Depending on how you look, the way that I look at it, the spiritual way, or mythical it’s a mythological way. If you look at it from the psychological point of view, you were wounded, that’s going to give you abandonment issues, that’s going to give you self-judgment. Or you can look at it as training to become a zen teacher.
High school
When I was in high school there were two books about zen, one was “Zen Flesh, Zen Bones” by Paul Reps. He is one of my absolute heroes. He had a book of short little commentaries on the Mumonkan, The Gateless Gate, and there’s a whole section of stories which are not about the cases. One of the stories was a young man, who was in school and writes home to his mother and says “Dear mom I’m getting really good grades, I’m studying a lot of interesting things, I’m writing, I’m helping the other students study and learn. He gets a letter back with his mom “Dear son, I didn’t raise you to be a walking dictionary”.
I got that like that’s right, I’m not here to be a walking dictionary. Then it says why don’t you go to the mountains and attain true realization? I thought, yeah why don’t I do that? The end of the school year came and I dropped out and then they give you a form a dropping out form and on the form they ask the reason for leaving, I wrote to go to the mountains and attain true realization. Two years later I was at Tassajara and then a year after that Zen Center bought Tassajara. I feel very fortunate to have found cooking and bread baking and Zen. If you’re drawn to doing something then take it on, see what you can find out and learn how to do it and you keep studying it.
It keeps unfolding in your body mind and your heart is unfolding, your life is unfolding, you’re feeding, you’re nourishing. You’re giving, you’re receiving and you’re part of this huge web of life and you may or may not get much credit for that but you know you’re having a wholesome time you’re fulfilling your calling.
Is it an orphanage or is it a Buddha field?

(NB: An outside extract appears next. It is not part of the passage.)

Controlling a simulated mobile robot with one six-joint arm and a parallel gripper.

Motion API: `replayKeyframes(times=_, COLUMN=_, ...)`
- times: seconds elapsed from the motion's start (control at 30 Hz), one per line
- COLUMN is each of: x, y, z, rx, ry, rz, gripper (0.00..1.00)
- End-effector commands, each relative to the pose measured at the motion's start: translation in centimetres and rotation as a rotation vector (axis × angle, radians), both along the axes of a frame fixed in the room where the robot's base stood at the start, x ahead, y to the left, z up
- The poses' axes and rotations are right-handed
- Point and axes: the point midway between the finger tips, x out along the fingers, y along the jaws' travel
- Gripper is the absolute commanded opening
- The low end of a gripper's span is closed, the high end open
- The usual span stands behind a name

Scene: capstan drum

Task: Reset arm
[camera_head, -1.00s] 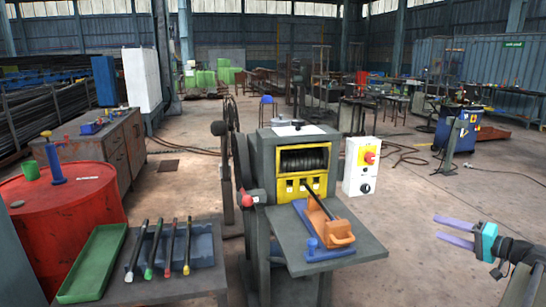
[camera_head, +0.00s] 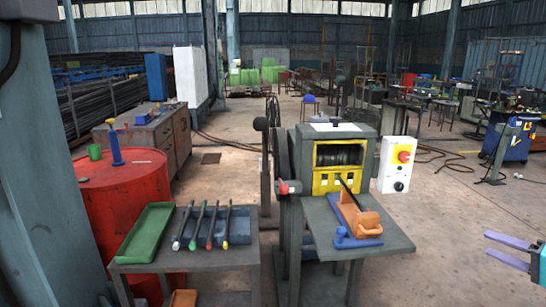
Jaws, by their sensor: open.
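My gripper (camera_head: 509,251) shows at the right edge of the head view. Its two purple fingers point left and stand apart, with nothing between them. The rest of my arm is cut off by the frame. The gripper is to the right of the grey machine (camera_head: 335,133) and clear of its front shelf (camera_head: 385,239). An orange block (camera_head: 358,214) with a black rod lies on the shelf, with a blue clamp-like piece (camera_head: 352,238) at its front.
A low table holds a green tray (camera_head: 146,232) and several dark rods (camera_head: 211,229) with coloured tips. A red drum (camera_head: 120,190) stands behind it at left. A grey pillar (camera_head: 50,200) fills the left edge. Floor between shelf and gripper is clear.

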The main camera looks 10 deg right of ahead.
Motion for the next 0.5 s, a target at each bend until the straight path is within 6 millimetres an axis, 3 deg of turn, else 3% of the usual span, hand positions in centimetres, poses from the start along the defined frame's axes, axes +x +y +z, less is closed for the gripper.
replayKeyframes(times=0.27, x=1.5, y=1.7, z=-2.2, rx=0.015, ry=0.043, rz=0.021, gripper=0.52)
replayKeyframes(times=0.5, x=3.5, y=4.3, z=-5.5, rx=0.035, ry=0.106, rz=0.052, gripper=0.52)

I’ve been an orphan all my life. There’s different kinds of orphanages and you get these metaphors, in some ways the orphanage is everywhere.
Is it an orphanage or is it a Buddha field? And is this all divine or when you’re in an orphanage are you separate from the divine? Is there such a thing as not being in an orphanage? Do you undo that to get to get home or are do we make ourselves at home in the orphanage? What changes as far as our awareness?

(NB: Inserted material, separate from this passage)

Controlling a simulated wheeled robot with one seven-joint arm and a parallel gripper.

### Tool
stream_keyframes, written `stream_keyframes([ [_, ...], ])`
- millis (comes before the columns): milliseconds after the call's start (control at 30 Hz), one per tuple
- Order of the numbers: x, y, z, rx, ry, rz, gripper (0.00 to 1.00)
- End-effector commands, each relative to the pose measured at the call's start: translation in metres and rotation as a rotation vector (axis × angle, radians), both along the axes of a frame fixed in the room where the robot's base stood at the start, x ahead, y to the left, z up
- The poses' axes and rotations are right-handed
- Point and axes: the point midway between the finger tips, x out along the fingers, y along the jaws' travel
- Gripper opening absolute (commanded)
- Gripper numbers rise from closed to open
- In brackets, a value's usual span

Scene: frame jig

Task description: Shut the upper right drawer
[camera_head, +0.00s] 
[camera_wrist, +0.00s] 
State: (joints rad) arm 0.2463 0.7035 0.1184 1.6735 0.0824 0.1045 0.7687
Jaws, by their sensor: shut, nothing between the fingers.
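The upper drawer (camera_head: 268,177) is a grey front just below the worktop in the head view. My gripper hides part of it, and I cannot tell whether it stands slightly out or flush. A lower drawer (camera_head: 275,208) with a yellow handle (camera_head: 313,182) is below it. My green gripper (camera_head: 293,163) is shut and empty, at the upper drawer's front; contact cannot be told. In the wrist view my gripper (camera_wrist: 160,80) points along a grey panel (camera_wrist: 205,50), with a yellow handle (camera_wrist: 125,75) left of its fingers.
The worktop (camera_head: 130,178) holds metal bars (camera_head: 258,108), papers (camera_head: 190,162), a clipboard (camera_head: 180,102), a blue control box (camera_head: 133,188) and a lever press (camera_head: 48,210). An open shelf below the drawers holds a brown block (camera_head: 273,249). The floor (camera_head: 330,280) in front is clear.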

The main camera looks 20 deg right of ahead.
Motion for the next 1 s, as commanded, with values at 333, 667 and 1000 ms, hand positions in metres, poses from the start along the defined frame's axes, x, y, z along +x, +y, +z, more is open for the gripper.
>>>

words for today’s practice – Entre ZEN
I love your name “Entre”, in between, to enter. There you have it. There’s so much in between and to enter. If we’re fortunate with practice we have a great deal of more confidence in being in between and entering. We’re always in between lives, we’re always entering into a new moment, and that we arrive is so brief. I think we have much more trust to be in between, to be entering and finding out how to enter. Find it out. Entry, you can’t do it the same way twice.

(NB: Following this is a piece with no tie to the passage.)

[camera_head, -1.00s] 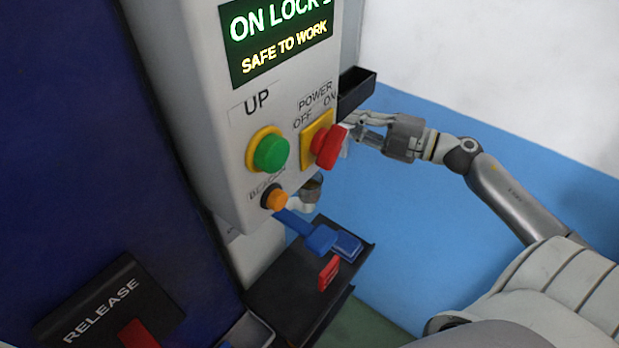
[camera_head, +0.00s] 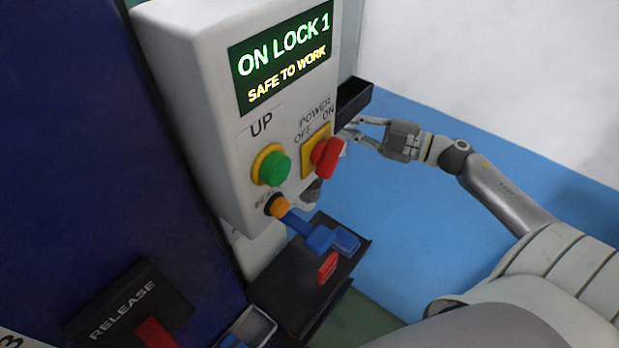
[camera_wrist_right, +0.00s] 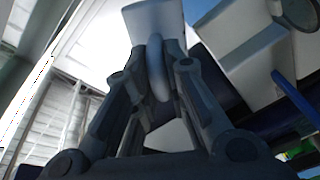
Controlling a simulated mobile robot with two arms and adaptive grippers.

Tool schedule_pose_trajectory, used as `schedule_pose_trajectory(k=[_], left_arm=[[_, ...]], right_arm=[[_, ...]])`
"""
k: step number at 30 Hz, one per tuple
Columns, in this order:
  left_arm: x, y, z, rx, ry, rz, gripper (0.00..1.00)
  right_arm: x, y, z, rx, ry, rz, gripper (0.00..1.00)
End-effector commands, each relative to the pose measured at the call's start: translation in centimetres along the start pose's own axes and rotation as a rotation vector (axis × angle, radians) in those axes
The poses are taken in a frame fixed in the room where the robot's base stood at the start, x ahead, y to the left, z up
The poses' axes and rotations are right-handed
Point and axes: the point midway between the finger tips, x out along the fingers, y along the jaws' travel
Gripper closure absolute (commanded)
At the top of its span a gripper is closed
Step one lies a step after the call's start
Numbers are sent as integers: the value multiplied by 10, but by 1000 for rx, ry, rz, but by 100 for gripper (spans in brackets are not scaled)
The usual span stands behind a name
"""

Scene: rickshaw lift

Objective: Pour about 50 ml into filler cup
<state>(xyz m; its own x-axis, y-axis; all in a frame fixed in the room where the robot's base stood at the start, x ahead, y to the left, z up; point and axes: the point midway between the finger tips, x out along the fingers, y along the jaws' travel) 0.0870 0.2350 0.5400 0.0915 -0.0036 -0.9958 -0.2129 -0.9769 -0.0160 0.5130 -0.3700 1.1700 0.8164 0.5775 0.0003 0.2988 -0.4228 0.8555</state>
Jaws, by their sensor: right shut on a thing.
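My right gripper (camera_head: 352,128) is beside the right side of the control box, below a small black tray. In the right wrist view the right gripper (camera_wrist_right: 155,85) is shut on the curved handle of a pale jug (camera_wrist_right: 155,18). The jug's body extends beyond the fingertips; its contents and spout cannot be seen. In the head view the control box mostly hides it. I cannot make out the filler cup in either view. My left gripper is not in view.
The control box (camera_head: 190,100) has a lit display, a green UP button (camera_head: 275,168), a red power switch (camera_head: 327,157) and an orange button. A black shelf (camera_head: 290,280) below holds blue and red items. A dark blue column (camera_head: 80,150) stands left. Open blue floor (camera_head: 400,260) lies right.

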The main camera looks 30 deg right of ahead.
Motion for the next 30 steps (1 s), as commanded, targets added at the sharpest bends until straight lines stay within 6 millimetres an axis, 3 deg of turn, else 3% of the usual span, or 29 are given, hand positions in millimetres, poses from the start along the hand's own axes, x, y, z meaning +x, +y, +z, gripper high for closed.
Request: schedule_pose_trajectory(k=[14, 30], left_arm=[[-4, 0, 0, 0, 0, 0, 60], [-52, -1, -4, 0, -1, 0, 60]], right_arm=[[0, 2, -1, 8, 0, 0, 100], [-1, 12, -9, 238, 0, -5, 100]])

You think you know how to enter and then the bread doesn’t rise or something happens in your life or you can’t get back to the States or you thought you had it sorted out, figured out and at one point this is a conversation called it’s stepladder’s end. I’m going to understand this and I will enter now and then there’s how do you do that and then you have to say “well, I guess I’m in between I’m finding out how to enter”, I’ll keep saying there’s a way to enter.
How the quarantine can change our life
Well, hopefully we all, or at least some of us have a chance to reflect, we don’t need to get back to that life. There’s no way to get back to that life and actually that life was not as satisfying as I’d like life to be and I want to figure out how to have a more satisfying life and then let’s do that with some other people. Why don’t have a life that more engages our heart, our hands, our heart.